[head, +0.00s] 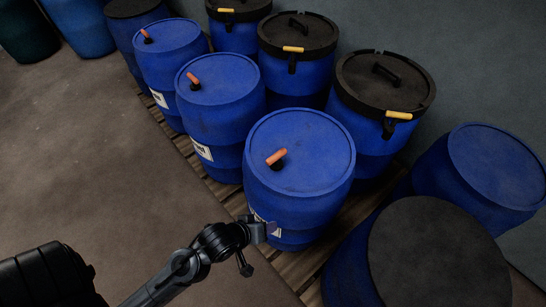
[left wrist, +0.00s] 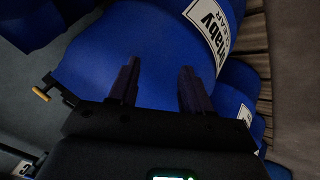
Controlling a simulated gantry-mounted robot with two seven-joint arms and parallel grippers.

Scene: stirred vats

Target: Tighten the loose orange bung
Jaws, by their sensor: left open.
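Three blue drums each carry an orange bung on a black fitting in the lid: one on the nearest drum (head: 276,157), one on the middle drum (head: 193,82) and one on the farther drum (head: 147,36). I cannot tell by eye which is loose. My left gripper (head: 270,228) is at the near lower side of the nearest drum (head: 315,155), below its lid and apart from its bung. In the left wrist view the gripper (left wrist: 159,66) is open and empty, its two fingers in front of a blue drum wall (left wrist: 95,60). No bung shows there. My right gripper is out of view.
Several blue drums with black clamped lids (head: 385,82) stand behind, some with yellow-handled latches. A black-topped drum (head: 435,255) and a plain blue drum (head: 500,165) are at the right. The drums stand on wooden pallets (head: 290,268). The floor (head: 85,150) at left is clear.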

__TASK__
The material above must be printed exactly, with its pictures left out.

__THE OUTPUT__
[head, +0.00s] 
[left wrist, +0.00s] 
Controlling a simulated gantry-mounted robot with two seven-joint arms and parallel grippers.

Scene: stirred vats

Target: Tighten the loose orange bung
Jaws, by their sensor: left open.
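Three blue drums each carry an orange bung on a black fitting in the lid: one on the nearest drum (head: 276,157), one on the middle drum (head: 193,82) and one on the farther drum (head: 147,36). I cannot tell by eye which is loose. My left gripper (head: 270,228) is at the near lower side of the nearest drum (head: 315,155), below its lid and apart from its bung. In the left wrist view the gripper (left wrist: 159,66) is open and empty, its two fingers in front of a blue drum wall (left wrist: 95,60). No bung shows there. My right gripper is out of view.
Several blue drums with black clamped lids (head: 385,82) stand behind, some with yellow-handled latches. A black-topped drum (head: 435,255) and a plain blue drum (head: 500,165) are at the right. The drums stand on wooden pallets (head: 290,268). The floor (head: 85,150) at left is clear.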

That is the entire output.